"I wanted to get out of there a long time ago. But I didn't have nobody I could go to," Smith told WPDE. "I couldn't go anywhere. I couldn't see none of my family."
In 2014, a customer noticed scars on Smith's body and called authorities. Then came a 2015 complaint, in which Smith alleged that Edwards beat him with a frying pan, burned him with grease-fryer-dipped tongs, beat him with his fists and his belt buckle and routinely used racial slurs while speaking to him, the Post and Courier reported.
The newspaper also said Smith was forced to live in a roach-infested apartment close by and was too exhausted to physically feed himself.
In the Justice Department’s statement, John Gore, acting assistant attorney general, said, “Human trafficking through forced labor can happen on farms, in homes, and as today’s case shows — in public places, such as restaurants. Edwards abused an African-American man with intellectual disabilities by coercing him to work long hours in a restaurant without pay.”
"We deny any allegations of slavery and abuse," Edwards' attorney, Scott Bellamy, told The Atlanta Journal-Constitution in 2017, one day after Edwards surrendered to the FBI. "We don't believe there was any slavery involved.

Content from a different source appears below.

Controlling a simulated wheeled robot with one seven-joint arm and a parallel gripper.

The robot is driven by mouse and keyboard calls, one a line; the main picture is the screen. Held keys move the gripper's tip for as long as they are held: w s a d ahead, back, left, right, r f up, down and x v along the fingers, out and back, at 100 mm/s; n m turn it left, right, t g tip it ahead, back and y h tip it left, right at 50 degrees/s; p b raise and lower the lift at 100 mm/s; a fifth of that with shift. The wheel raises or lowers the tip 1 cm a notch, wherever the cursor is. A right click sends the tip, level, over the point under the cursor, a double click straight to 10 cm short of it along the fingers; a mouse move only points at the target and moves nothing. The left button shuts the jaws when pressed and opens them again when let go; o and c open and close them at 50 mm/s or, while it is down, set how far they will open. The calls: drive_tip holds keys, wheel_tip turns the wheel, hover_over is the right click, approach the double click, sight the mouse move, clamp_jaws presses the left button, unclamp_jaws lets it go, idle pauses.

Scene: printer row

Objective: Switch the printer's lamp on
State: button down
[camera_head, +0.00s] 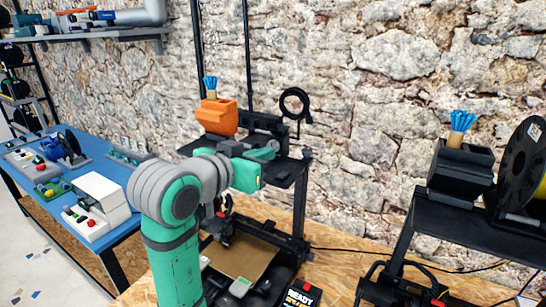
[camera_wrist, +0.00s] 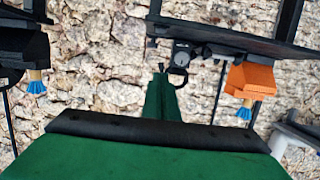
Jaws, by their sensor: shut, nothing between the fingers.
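The printer stands on a wooden bench in the head view, with a tan bed (camera_head: 245,257) inside a black frame. A panel reading "READY" (camera_head: 299,298) sits at its front, with a small red part beside it. I cannot make out the lamp or its switch for certain. My gripper (camera_head: 268,152) is raised at the height of the printer's top shelf (camera_head: 287,172), in front of it in this view. My gripper also shows in the wrist view (camera_wrist: 161,72), its green fingers shut and empty. My arm hides part of the printer's left side.
An orange holder (camera_head: 217,117) with a blue brush stands above the printer. A black ring (camera_head: 295,104) is beside it. A second black rack with a brush holder (camera_head: 461,168) and spool (camera_head: 524,165) stands right. A blue table (camera_head: 110,183) with several devices is left.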

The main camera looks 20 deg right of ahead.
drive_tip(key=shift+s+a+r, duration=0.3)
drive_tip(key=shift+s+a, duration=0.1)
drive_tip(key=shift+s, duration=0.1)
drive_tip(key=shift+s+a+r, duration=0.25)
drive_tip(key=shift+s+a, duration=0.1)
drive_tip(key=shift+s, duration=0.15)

That word — in the climate we're in in this country, quite frankly — makes it even more of a story."
Bellamy pointed out that neither the indictment nor the federal charge contains the word "slavery," The AJC previously reported.
But the indictment, which identifies Smith by his initials, JCB, said Edwards is charged under the U.S. Code section on “slavery, peonage and trafficking in persons.”
He faces up to 20 years in prison, a $250,000 maximum fine and mandatory restitution to Smith.
Officials at the National Association for the Advancement of Colored People in Conway, South Carolina, had urged the court for tougher charges in 2014.
“We are talking about enslavement here,” Abdullah Mustafa, president of the local chapter of the NAACP, said at the time.
"This defendant abused a vulnerable victim, and today's guilty plea holds the defendant responsible for his criminal acts," Sherri Lydon, the United States attorney for the District of South Carolina, told the New York Times.
Edwards’ sentencing date has not yet been scheduled.